La prima volta ci sono ancora le lire, Cossiga è il presidente della Repubblica, Mario Chiesa un uomo libero e il debito pubblico poco più che un cattivo pensiero. Tempo due anni e crolla il Muro di Berlino, mentre il Cagliari di Ranieri imbrocca il doppio salto dalla C alla A.
Il ritorno tra le grandi si rivela però una specie di incubo, e la squadra chiude il girone d’andata all’ultimo posto. Sarà la sua prima impresa sportiva, una rimonta impossibile con un gruppo di esordienti e sconosciuti a coronamento del suo primo triennio in rossoblù.
Trent’anni dopo, il mondo è un’altra cosa, è iniziata e finita la Seconda Repubblica, la società è liquida, la democrazia in crisi, buona parte della nostra vita si svolge online. Eppure non si è mai interrotto il legame tra Ranieri e la Sardegna.
«Il mio primo scudetto l’ho vinto a Cagliari», dirà nel 2016, pochi minuti dopo il trionfo nel campionato inglese alla guida di una squadra, il Leicester, che doveva solo evitare di retrocedere. È il momento più alto della sua carriera, ha appena firmato il più assurdo miracolo calcistico di questo secolo, ma Ranieri pensa all’isola dove tutto è cominciato. Già quel giorno avevamo capito, il suo ritorno sembrava scritto, e in qualche modo ne avevamo paura.
Inghilterra e Sardegna
I ritorni sanno avere il retrogusto amaro di una nostalgia annacquata, di una birra sgasata, di uno spumante senza bolle. «Avevo paura di sporcare il ricordo», concorda Ranieri nel gennaio del 2023, accettando di allenare il peggior Cagliari degli ultimi vent’anni, quattordicesimo in serie B, in un ambiente frustrato e depresso.
In sala stampa gli chiedono cosa l’abbia convinto, lui risponde di essersi emozionato quando ha letto le parole di Gigi Riva: «Claudio è uno di noi». Una dichiarazione che ha il sapore dell’investitura.
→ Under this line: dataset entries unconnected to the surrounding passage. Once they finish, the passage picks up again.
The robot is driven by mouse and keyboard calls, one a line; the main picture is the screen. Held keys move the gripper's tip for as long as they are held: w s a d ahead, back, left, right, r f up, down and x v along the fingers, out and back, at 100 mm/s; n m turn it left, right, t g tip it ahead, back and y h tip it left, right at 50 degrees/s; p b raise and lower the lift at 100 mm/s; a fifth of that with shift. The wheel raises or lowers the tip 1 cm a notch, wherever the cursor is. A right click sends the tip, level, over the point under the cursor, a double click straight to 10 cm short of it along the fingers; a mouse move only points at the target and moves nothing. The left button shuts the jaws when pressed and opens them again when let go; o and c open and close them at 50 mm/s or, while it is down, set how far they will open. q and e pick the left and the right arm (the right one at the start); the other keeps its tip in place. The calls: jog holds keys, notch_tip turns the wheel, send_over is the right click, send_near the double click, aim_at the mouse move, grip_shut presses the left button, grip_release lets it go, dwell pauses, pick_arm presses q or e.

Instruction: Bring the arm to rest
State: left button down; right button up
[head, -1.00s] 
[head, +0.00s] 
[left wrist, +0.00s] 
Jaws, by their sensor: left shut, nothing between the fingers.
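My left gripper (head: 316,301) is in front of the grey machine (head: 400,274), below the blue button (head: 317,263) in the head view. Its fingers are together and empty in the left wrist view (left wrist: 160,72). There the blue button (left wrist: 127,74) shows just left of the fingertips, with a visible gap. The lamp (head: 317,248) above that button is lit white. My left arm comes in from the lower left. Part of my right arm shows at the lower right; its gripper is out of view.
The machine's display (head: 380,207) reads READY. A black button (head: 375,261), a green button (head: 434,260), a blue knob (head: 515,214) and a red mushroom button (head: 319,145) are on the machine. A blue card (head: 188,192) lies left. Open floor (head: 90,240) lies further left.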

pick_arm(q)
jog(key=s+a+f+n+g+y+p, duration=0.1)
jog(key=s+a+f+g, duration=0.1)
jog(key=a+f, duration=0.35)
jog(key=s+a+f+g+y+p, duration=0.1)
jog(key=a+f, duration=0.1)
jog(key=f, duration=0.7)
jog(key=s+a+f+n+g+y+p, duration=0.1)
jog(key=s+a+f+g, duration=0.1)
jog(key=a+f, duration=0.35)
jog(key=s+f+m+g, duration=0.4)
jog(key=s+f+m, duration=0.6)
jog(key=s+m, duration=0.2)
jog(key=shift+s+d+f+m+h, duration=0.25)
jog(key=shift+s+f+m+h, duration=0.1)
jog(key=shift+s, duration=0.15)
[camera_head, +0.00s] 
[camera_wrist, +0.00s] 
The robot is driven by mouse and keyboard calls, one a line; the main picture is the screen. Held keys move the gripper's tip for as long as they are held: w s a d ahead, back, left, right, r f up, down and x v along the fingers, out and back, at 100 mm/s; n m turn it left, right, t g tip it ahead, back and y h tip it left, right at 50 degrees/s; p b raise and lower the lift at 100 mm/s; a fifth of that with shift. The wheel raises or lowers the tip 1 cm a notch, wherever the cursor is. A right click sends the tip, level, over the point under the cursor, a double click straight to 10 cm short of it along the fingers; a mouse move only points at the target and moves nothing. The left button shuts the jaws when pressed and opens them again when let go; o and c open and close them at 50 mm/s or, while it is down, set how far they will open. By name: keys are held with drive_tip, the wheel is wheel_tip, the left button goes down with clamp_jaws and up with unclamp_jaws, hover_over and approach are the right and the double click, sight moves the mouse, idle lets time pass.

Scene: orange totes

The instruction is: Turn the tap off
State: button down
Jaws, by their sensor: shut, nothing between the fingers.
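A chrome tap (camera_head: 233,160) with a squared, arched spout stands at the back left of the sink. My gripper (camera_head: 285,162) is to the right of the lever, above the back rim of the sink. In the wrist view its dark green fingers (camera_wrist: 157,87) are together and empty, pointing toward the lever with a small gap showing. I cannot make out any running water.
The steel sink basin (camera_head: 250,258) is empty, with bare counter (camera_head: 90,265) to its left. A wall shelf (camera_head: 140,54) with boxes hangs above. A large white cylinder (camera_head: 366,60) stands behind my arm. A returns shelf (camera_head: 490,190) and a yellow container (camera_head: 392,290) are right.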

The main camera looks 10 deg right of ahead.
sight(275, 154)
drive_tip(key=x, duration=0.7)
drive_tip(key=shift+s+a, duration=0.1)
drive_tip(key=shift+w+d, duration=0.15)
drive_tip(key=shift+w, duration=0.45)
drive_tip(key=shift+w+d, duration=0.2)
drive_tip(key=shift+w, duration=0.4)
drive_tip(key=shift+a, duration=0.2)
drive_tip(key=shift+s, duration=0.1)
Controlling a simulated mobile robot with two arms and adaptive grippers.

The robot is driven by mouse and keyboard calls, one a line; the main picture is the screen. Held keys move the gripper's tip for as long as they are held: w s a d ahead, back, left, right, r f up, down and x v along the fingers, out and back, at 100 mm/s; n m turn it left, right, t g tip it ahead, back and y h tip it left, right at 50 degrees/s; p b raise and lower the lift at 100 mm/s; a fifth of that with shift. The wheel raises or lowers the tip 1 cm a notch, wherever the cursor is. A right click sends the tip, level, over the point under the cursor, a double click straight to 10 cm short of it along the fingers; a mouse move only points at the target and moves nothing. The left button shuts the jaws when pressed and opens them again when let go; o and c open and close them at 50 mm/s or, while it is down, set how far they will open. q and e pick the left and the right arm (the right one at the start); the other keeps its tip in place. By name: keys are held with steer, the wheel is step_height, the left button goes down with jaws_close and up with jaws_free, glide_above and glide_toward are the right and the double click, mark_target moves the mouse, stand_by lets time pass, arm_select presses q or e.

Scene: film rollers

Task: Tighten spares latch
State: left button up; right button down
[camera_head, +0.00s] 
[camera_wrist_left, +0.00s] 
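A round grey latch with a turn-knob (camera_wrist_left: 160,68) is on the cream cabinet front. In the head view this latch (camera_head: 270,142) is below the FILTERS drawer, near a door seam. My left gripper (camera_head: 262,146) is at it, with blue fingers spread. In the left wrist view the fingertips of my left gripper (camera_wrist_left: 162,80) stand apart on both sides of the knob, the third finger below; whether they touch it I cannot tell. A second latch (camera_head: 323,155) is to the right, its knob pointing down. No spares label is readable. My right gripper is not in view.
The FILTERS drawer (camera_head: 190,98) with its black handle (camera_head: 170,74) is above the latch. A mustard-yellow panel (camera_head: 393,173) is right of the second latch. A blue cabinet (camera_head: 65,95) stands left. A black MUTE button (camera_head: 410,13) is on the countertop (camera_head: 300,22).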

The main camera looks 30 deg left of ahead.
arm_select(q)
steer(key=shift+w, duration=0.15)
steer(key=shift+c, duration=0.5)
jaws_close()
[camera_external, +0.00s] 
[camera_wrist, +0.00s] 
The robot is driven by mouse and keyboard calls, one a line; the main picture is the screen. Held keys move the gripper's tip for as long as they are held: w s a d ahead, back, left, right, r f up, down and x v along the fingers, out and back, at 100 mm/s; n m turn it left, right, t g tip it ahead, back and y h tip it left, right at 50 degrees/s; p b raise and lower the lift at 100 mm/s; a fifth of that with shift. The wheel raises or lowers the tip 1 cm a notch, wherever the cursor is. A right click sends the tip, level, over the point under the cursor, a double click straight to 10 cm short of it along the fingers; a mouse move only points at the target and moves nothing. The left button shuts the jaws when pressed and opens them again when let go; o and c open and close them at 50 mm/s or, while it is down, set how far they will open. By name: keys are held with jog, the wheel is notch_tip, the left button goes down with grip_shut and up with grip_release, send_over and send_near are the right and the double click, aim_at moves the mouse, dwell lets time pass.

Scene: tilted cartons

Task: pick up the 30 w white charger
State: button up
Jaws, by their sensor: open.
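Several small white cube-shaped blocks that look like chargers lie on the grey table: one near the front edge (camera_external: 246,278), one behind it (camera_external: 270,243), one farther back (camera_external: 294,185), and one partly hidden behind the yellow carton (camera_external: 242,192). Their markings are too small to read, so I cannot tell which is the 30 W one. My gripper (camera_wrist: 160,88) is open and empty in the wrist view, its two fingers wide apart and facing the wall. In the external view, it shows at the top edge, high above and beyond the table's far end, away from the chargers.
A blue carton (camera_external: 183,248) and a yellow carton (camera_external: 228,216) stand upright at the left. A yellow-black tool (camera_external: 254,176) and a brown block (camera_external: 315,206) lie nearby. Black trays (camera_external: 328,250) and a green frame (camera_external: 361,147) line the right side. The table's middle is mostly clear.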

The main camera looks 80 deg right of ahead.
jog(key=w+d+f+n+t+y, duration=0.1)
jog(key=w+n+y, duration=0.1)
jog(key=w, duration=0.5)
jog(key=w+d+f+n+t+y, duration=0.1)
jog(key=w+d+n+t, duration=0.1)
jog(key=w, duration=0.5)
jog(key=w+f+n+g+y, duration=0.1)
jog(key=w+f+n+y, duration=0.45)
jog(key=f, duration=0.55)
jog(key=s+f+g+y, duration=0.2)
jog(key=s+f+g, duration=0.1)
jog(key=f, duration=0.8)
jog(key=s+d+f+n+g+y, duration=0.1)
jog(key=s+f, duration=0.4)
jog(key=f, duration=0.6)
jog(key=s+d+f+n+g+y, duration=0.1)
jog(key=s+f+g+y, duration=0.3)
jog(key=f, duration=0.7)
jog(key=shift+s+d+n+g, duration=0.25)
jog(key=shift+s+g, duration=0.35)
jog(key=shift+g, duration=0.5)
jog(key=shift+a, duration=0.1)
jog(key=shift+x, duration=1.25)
Non a caso il mister è uno dei pochi titolari di un coro personalizzato: «Risorgeremo, l’ha detto Claudio Ranieri». Rarità assoluta per i codici della Curva Nord, con deroga prevista soltanto per le bandiere: Gigi Riva, Daniele Conti, e appunto Claudio Ranieri.
«Nel mondo del calcio ci mettono poco a dirti sei bollito, sei fritto, sei vecchio, sei cucinato», ha ricordato domenica dopo la vittoria-salvezza contro il Sassuolo. Ma verrebbe da dire che Ranieri è piuttosto un classico. Un libro che ha sempre qualcosa da raccontare, un uomo che è ancora capace di stupire, di commuoversi e commuovere. Lui così internazionale, così british, così sardo.
Qualche mese fa diceva al Corriere che ci sono dei punti di contatto tra i sardi e gli inglesi. Da un lato la riservatezza, «ecco perché in Inghilterra e in Sardegna mi trovo così bene», dall’altro l’ironia. Lo diceva anche Joyce Lussu, che è stata scrittrice e antifascista, mezza inglese per sangue e mezza sarda per scelta dopo il matrimonio con Lussu Emilio. Lo humor inglese, il suo senso della misura, quel certo understatement, lo vedeva simile al nostro modo di scherzare.
Chi parla bene pensa bene, e Ranieri, in un mondo di gente che straparla sui social, straparla in televisione, straparla alla radio, straparla dappertutto, difficilmente sbaglia una dichiarazione.
Concetti chiari ma emendati della banalità paludata in cui spesso affonda il dibattito sportivo, senza paura delle domande insidiose. «Giorgia Meloni?», ha risposto all’Unione Sarda, «Sono sincero: non l’ho votata». Il tutto condito da un lessico desueto che manda in sollucchero gli amanti del genere. Mentre il frasario del calcio si avvita tra “braccetti” e “costruzione del basso”, Ranieri parla di “satanasso”, quando vuole intendere un giocatore smaliziato, grintoso; o di “bocche da fuoco”, per lusingare Pavoletti e Lapadula. A inizio stagione ha evocato le “libecciate”, ovvero i momenti di difficoltà e venti contrari, in cui i tifosi avrebbero dovuto continuare a soffiarci dietro.
E i tifosi ora si ritrovano divisi. In molti pensano sia giusto lasciarsi adesso, tanti altri speravano che rischiasse ancora, che scegliesse di rilanciare a costo di cannare un colpo. Del resto persino Riva è retrocesso in B, ma chi se lo ricorda? Chi se ne frega? Sarà che di certi amori che finiscono ricordiamo solo i momenti felici. Sarà che certi amori che finiscono non sono mai finiti davvero, nemmeno dopo trent’anni.